Native to the Himalayas and the Russian far east, the blackberry lily (Iris domestica, formerly known as Belamcanda chinensis), is a lovely and well behaved herbaceous perennial. It self-seeds pretty well and we promote that by distributing the seeds fairly widely. We’re getting to the point where we might actually pull a few up if they aren’t where we want them, but generally we let them go wherever they come up. They have wonderful, bright orange flowers in succession during the early summer and then the fruit ripens in pods that open up to reveal the “blackberries” that give the plant its common name.
Cathy and I took a walk along Croyden Creek early this afternoon. It has turned cool, although with the humidity in the woods and the steep nature of the trail, I was fairly warm. It was nice to get out, of course, and we only saw a few other people. We walked from the Croyden Creek Nature Center down stream almost to where it joins Rock Creek. Coming back, we turned up a side valley and came out between the two main parts of Rockville Cemetery. Back and the nature center, I took this photo of a western honey bee (Apis mellifera) on an aster of some sort.
I’ve posted photos of painted lady butterflies (Vanessa cardui) before, but not this year. Each of the others show the underside of the wings, which are often folded up when the butterfly is on a flower. I spent quite a while following this one around and managed to get a pretty good shot of the upper wing surface. It’s a pretty, mid-sized butterfly that’s found in five of the seven continents (all but South America and Antarctica). This is the first I’ve seen this year, so I was excited to be able to get some good pictures.
This is a weed and we pull it up but it’s actually fairly attractive. It’s called white snakeroot (Ageratina altissima) and it’s a fairly common native plant in our area. It’s similar to the blue mistflower (Conoclinium coelestinum) that we have in some of our borders but quite a bit taller (it’s three or four feet tall, compared to about about a foot and a half). This one is behind some shrubs so managed to get pretty much full grown before I noticed it. It will be gone shortly but I thought I’d take some pictures, anyway.
I went out this morning to bring the recycle bins back from the curb and happened to notice this little Asian lady beetle (Harmonia axyridis) on the hood of my car. So, it’s not a terribly natural setting and I’ve have loved to be able to photograph it on a flower or something, but I’m keeping it real and telling it like it is (or was). These are quite common in our area and can be found pretty much throughout the United States and southern Canada. They are native to eastern Asia from the Altai Mountains to the east coast and Japan. Their spot pattern and colors are extremely variable, including the black spots on an orange base, as seen here, but also black on red, red, orange, or yellow on black, and even solid with no spots.
The black-eyed Susans in our yard are mostly done. There is a bit of yellow left in spots but for the most part, the petals (technically they are ‘ray flowers’) are brown or at least a deeper, burnt orange color, or have fallen off completely. We generally leave the seed heads for the birds.

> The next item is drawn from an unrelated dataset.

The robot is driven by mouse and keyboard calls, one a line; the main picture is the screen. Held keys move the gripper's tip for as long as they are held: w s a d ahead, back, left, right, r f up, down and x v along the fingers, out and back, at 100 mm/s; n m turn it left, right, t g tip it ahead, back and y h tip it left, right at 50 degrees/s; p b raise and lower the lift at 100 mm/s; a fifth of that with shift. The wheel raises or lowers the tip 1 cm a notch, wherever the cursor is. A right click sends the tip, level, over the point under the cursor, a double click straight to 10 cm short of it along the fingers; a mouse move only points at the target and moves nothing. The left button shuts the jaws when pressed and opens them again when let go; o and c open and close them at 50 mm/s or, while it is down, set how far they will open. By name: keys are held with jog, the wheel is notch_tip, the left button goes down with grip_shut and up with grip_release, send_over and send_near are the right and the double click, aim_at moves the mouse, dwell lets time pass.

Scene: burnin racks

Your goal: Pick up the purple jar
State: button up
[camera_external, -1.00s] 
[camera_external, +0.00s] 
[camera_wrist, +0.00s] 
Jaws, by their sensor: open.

The gold finches, in particular, seem to like them. I personally like the colors of the fading blooms. Naturally the bright, orange or mid-summer is really impressive, especially with them in such numbers. But the more subdued colors of fall are, to me, more appealing.
This is an unnamed chrysanthemum that Cathy bought last year for her mom’s birthday. We basically did nothing with it since then but it’s come back wonderfully this fall. It’s not quite pure yellow, with a bit of orange in its petals, and a very nice bunch of flowers it really is. We’ve often grown mums and asters but never really more than one or two. This year, in addition to this chrysanthemum in a hanging basket, we have an aster called ‘October Skies’ that we planted in our large, central bed in the back yard. I suspect I’ll post a photo of that before too long, as it’s coming into bloom, as well.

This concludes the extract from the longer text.